Verbatim output of all the material below is required.

________________________________________

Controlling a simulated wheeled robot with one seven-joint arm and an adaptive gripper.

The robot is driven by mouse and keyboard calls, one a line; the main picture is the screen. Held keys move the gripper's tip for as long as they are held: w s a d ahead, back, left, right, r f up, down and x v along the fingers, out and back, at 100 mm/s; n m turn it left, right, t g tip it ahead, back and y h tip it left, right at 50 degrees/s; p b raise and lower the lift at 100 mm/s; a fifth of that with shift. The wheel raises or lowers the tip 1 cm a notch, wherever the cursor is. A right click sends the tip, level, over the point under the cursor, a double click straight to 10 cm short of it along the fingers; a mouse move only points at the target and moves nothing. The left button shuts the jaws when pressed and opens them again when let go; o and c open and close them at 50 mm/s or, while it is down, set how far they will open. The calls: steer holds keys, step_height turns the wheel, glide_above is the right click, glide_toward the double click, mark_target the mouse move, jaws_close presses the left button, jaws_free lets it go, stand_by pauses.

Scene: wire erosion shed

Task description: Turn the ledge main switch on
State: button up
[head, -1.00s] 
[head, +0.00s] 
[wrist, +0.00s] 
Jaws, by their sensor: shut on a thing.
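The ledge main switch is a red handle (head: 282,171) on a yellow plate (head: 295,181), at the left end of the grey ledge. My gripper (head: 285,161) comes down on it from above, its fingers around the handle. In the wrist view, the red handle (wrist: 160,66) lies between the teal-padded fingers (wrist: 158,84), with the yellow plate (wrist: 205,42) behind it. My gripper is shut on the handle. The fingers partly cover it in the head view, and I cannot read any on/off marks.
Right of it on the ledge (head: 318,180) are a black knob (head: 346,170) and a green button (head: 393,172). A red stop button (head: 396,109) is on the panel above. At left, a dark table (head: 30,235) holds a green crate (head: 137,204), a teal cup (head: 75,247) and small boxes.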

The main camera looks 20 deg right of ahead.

________________________________________

- [OUTPUT FOR THIS EXERCISE]
Controlling a simulated wheeled robot with one seven-joint arm and an adaptive gripper.

The robot is driven by mouse and keyboard calls, one a line; the main picture is the screen. Held keys move the gripper's tip for as long as they are held: w s a d ahead, back, left, right, r f up, down and x v along the fingers, out and back, at 100 mm/s; n m turn it left, right, t g tip it ahead, back and y h tip it left, right at 50 degrees/s; p b raise and lower the lift at 100 mm/s; a fifth of that with shift. The wheel raises or lowers the tip 1 cm a notch, wherever the cursor is. A right click sends the tip, level, over the point under the cursor, a double click straight to 10 cm short of it along the fingers; a mouse move only points at the target and moves nothing. The left button shuts the jaws when pressed and opens them again when let go; o and c open and close them at 50 mm/s or, while it is down, set how far they will open. The calls: steer holds keys, step_height turns the wheel, glide_above is the right click, glide_toward the double click, mark_target the mouse move, jaws_close presses the left button, jaws_free lets it go, stand_by pauses.

Scene: wire erosion shed

Task description: Turn the ledge main switch on
State: button up
[head, -1.00s] 
[head, +0.00s] 
[wrist, +0.00s] 
Jaws, by their sensor: shut on a thing.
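The ledge main switch is a red handle (head: 282,171) on a yellow plate (head: 295,181), at the left end of the grey ledge. My gripper (head: 285,161) comes down on it from above, its fingers around the handle. In the wrist view, the red handle (wrist: 160,66) lies between the teal-padded fingers (wrist: 158,84), with the yellow plate (wrist: 205,42) behind it. My gripper is shut on the handle. The fingers partly cover it in the head view, and I cannot read any on/off marks.
Right of it on the ledge (head: 318,180) are a black knob (head: 346,170) and a green button (head: 393,172). A red stop button (head: 396,109) is on the panel above. At left, a dark table (head: 30,235) holds a green crate (head: 137,204), a teal cup (head: 75,247) and small boxes.

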The main camera looks 20 deg right of ahead.

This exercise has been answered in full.